Look through the data and write out every line with the word "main" in it.

───

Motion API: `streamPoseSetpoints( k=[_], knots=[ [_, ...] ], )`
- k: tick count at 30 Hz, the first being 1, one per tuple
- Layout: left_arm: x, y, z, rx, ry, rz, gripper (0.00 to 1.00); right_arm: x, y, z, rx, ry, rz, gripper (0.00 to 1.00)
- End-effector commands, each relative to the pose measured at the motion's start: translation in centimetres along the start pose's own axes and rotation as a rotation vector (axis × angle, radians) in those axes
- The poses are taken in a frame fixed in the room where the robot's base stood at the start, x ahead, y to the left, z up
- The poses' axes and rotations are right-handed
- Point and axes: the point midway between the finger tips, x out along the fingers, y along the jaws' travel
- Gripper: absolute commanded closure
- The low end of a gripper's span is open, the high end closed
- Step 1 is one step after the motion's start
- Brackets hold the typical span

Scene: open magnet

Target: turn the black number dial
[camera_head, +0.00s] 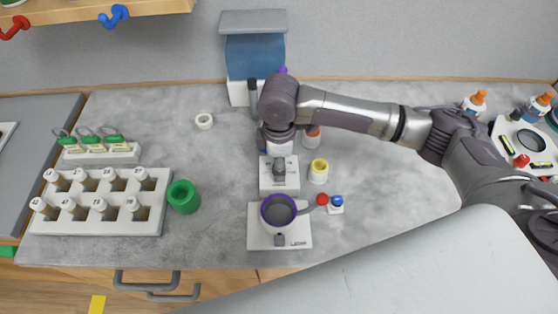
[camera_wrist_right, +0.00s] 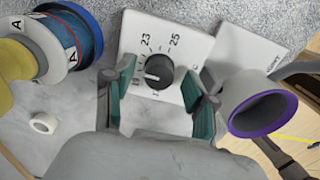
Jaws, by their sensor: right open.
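The black number dial (camera_wrist_right: 158,72) sits on a white box (camera_wrist_right: 140,38) with numbers such as 23 and 25 printed around it. A white line marks the dial's face. My right gripper (camera_wrist_right: 160,82) is open, with one teal-padded finger on each side of the dial. I see gaps between the fingers and the dial; their height over the box is hard to judge. In the head view my right gripper (camera_head: 279,150) is over the far part of the white box (camera_head: 279,188), and the arm hides part of that area. My left gripper is not in view.
A white stand with a purple-rimmed cup (camera_head: 278,210) is just in front of the box.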

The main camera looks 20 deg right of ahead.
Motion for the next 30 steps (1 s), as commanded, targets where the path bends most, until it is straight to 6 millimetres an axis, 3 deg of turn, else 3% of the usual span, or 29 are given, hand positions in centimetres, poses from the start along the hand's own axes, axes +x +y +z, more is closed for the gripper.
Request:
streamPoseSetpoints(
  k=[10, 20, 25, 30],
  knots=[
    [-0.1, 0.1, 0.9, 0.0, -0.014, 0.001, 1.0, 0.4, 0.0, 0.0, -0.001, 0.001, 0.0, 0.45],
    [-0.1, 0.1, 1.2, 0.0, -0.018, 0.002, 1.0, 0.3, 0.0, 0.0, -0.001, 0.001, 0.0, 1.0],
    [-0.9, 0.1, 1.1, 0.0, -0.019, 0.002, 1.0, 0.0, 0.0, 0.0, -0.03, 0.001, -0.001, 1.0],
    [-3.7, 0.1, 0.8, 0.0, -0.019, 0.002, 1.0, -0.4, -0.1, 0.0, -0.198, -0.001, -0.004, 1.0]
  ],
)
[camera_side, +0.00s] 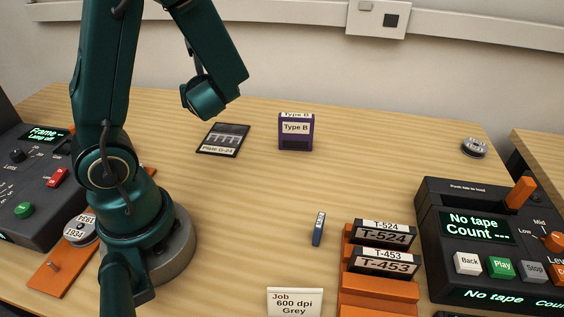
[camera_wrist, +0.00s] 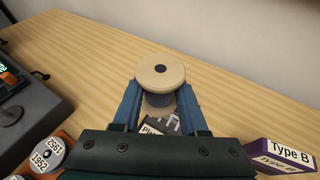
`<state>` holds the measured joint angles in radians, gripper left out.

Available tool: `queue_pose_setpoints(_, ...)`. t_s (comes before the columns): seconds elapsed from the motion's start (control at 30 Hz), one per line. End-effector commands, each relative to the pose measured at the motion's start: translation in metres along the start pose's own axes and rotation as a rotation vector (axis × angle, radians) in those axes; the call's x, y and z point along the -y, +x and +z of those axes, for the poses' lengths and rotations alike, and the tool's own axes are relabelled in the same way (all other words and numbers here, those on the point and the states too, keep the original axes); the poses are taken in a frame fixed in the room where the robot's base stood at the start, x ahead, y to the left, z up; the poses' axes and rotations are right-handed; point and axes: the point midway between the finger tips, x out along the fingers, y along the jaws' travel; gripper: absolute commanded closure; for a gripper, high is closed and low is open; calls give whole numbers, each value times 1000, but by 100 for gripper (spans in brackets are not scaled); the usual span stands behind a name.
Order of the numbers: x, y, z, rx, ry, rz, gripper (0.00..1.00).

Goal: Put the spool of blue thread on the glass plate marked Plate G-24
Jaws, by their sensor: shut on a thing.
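The spool (camera_wrist: 160,72) shows in the wrist view, with a round cream flange, a dark centre hole and dark thread below the flange. My gripper (camera_wrist: 160,100) is shut on it, with one blue finger on each side. The glass plate marked Plate G-24 (camera_side: 224,138) lies flat on the table in the side view, dark with pale shapes and a white label. Part of it (camera_wrist: 173,124) shows beyond the fingers and spool in the wrist view. In the side view my wrist is above and left of the plate; fingers and spool cannot be made out there.
A purple Type B box (camera_side: 296,133) stands right of the plate. A small blue item (camera_side: 318,228), T-524 (camera_side: 385,236) and T-453 (camera_side: 384,264) tapes and a tape machine (camera_side: 490,235) are nearer the front right. A round tin (camera_side: 474,147) lies far right. Table around the plate is clear.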

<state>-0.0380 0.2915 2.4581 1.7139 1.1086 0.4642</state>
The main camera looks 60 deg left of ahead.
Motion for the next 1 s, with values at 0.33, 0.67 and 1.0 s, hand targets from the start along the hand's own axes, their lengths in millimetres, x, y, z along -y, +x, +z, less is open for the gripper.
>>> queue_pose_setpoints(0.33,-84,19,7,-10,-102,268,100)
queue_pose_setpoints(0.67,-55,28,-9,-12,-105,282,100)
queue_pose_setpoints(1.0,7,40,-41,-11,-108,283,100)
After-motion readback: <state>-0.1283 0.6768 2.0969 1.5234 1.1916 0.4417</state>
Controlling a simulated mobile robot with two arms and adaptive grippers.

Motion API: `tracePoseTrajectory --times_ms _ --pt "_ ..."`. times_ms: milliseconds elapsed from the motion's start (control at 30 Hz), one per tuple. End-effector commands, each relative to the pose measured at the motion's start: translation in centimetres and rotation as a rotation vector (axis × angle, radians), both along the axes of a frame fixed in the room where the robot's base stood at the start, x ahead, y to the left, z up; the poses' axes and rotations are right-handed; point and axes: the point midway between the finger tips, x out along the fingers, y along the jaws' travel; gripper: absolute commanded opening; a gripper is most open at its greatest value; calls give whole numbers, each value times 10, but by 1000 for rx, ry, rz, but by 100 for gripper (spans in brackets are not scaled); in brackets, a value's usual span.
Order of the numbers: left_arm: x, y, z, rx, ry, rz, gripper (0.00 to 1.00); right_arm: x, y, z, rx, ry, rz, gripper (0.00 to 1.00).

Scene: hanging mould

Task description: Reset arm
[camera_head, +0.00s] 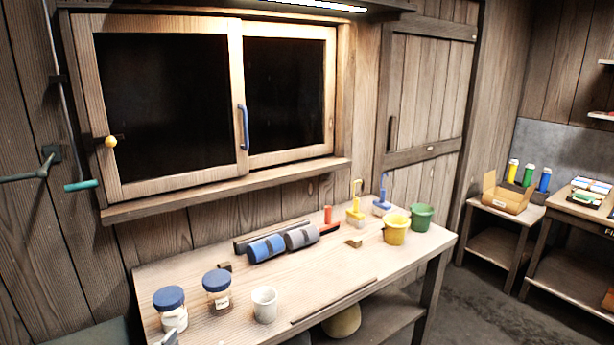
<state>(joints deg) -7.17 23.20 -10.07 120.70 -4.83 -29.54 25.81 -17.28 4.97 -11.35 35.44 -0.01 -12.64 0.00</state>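Neither of my grippers shows clearly in the head view, and no arm can be made out. A small pale grey piece (170,338) is cut off by the bottom edge at the left, in front of the jars; I cannot tell what it is. The wooden workbench (340,278) stands below a window with a wooden frame (240,90). On it are two blue-lidded jars, a white cup (265,305), a blue roll (266,248) and a grey roll (301,237).
A yellow bucket (396,231) and a green bucket (421,217) stand at the bench's right end. A teal-handled lever (82,185) sticks out from the left wall. A side table (490,209) holds an open cardboard box (505,195). Floor at the right is partly clear.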

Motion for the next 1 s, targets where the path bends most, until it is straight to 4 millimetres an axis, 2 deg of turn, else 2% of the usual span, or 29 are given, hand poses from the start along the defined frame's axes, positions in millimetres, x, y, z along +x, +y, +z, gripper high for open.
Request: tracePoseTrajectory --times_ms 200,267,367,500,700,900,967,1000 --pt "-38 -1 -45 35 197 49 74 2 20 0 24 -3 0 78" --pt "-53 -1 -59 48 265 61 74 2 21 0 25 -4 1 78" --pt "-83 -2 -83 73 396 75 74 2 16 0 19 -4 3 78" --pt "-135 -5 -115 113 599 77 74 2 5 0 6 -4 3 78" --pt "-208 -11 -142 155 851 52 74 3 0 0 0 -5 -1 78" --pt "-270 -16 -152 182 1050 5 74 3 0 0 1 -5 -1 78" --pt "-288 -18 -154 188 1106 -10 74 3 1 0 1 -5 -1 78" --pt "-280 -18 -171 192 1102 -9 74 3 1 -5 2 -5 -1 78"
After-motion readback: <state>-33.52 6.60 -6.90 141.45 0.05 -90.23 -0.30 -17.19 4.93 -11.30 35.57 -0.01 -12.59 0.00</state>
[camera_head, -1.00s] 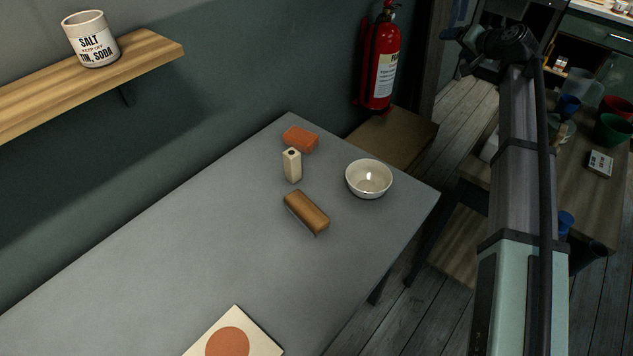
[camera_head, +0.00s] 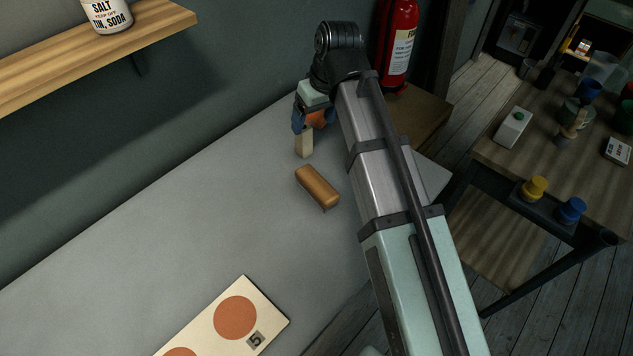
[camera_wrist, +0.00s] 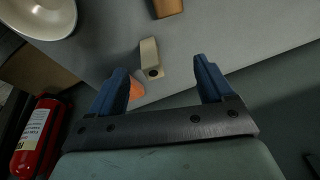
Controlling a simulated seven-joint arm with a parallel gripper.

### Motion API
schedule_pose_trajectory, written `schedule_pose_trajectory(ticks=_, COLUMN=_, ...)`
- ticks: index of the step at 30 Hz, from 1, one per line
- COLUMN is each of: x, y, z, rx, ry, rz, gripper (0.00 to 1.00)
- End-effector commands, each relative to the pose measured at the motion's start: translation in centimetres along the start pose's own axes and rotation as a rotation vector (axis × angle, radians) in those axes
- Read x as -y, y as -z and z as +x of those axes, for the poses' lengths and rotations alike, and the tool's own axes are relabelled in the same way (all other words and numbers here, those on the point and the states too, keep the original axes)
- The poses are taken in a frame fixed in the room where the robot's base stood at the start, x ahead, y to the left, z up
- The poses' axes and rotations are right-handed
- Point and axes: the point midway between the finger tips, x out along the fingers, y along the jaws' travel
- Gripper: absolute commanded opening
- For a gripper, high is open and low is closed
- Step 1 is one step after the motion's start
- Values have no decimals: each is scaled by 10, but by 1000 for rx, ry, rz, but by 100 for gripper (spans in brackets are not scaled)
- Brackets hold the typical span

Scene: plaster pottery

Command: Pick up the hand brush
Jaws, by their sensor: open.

───

[OUTPUT FOR THIS TASK]
The main camera looks 20 deg right of ahead.
The main camera looks 60 deg left of ahead.

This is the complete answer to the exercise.